You are viewing a plain text version of this content. The canonical link for it is here.
Posted to solr-user@lucene.apache.org by "liwen .apabi (李文)" <l....@FOUNDER.COM.CN> on 2015/05/11 11:26:22 UTC

答复: 答复: How to get the docs id after commit

You are right. I get last commit time and current commit time in the newsearcher listener, then query from last commit time to current commit time that I can get the newest committed docs.Thanks.

Best,
WenLi

-----邮件原件-----
发件人: Erick Erickson [mailto:erickerickson@gmail.com] 
发送时间: 2015年5月11日 9:47
收件人: solr-user@lucene.apache.org
主题: Re: 答复: How to get the docs id after commit

Not something really built into Solr.
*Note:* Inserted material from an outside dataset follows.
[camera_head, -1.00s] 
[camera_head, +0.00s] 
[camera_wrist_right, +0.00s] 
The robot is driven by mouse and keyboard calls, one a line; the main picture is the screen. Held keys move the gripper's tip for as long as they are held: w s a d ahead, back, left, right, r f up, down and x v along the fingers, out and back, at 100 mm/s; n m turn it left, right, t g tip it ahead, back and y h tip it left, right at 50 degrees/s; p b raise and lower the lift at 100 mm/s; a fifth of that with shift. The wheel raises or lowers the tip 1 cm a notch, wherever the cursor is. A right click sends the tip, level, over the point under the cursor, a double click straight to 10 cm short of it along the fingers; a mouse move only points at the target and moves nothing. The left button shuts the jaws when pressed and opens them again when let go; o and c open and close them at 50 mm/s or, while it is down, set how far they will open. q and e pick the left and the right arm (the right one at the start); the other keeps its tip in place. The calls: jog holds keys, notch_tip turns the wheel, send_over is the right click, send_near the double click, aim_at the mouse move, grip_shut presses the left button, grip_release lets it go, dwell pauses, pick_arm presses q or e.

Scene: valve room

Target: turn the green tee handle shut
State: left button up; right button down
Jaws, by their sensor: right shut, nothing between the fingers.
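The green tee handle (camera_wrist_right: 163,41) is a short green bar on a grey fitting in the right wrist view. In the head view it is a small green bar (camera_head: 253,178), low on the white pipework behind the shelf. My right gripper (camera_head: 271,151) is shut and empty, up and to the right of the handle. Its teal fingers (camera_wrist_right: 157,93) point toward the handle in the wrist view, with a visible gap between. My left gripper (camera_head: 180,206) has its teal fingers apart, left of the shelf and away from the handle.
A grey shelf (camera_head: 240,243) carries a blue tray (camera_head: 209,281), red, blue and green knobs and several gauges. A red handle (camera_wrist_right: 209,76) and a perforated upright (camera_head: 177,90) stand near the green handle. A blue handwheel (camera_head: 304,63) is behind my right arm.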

It's easy enough, at least
conceptually, to build in a "batch_id". The idea here would be that
every doc in each batch would have a unique id (really, something you
changed after each commit). That pretty much requires, though, that
you control the indexing carefully (we're probably talking SolrJ
here). There's no good way that I know to get this info after an
autocommit for instance. I suppose you could use a
TimestampUpdateProcessorFactory and keep "high water marks" so a query
like q=timestamp:[last_timestamp_I_checked TO most_recent_timestamp]
would do it. Even that, though, has some issues in SolrCloud because
each server's time may be slightly off. You can get around this by
placing the TimestampUpdateProcessorFactory in _front_ of the
distributed update processor in your update chain, but then you'd
really require that all updates be sent to the _same_ machine, or that
the commit intervals were guaranteed to be outside the clock skew on
your machines.

"Bottom line" is that you'd have to build it yourself, there's no OOB
functionality here. Even "all the docs that last committed" is
ambiguous. What about autocommits? Does "last committed" mean _just_
the ones between the last two autocommits? It seems like you really
want "all the docs committed since last time I asked". And for that,
you really need to control the mechanism yourself. Not only does Solr
not provide this OOB, I'm not even sure what it could be implemented
in a general case unless Solr became transactional.

Best,
Erick

On Sun, May 10, 2015 at 5:38 PM, liwen(李文).apabi <l....@founder.com.cn> wrote:
> Sorry. The "newest" means all the docs that last committed, I need to get ids of these docs to trigger another server to do something.
>
> -----邮件原件-----
> 发件人: Erick Erickson [mailto:erickerickson@gmail.com]
> 发送时间: 2015年5月10日 23:22
> 收件人: solr-user@lucene.apache.org
> 主题: Re: How to get the docs id after commit
>
> Not really. It's an ambiguous thing though, what's a "newest" document
> when a whole batch is committed at once? And in distributed mode, you
> can fire docs to any node in the cloud and they'll get to the right
> shard, but order is not guaranteed so "newest" is a fuzzy concept.
>
> I'd put a counter in my docs that I guaranteed was increasing and just
> q=*:*&rows=1&sort=timestamp desc. That should give you the most recent
> doc. Beware using a timestamp though if you're not absolutely sure
> that the clock times you use are comparable!
>
> Best,
> Erick
>
> On Sun, May 10, 2015 at 12:57 AM, liwen(李文).apabi <l....@founder.com.cn> wrote:
>> Hi, Solr Developers
>>
>>
>>
>>       I want to get the newest commited docs in the postcommit event, then nofity the other server which data can be used, but I can not find any way to get the newest docs after commited, so is there any way to do this?
>>
>>
>>
>>          Thank you.
>>
>>          Wen Li
>>
>>
>>
>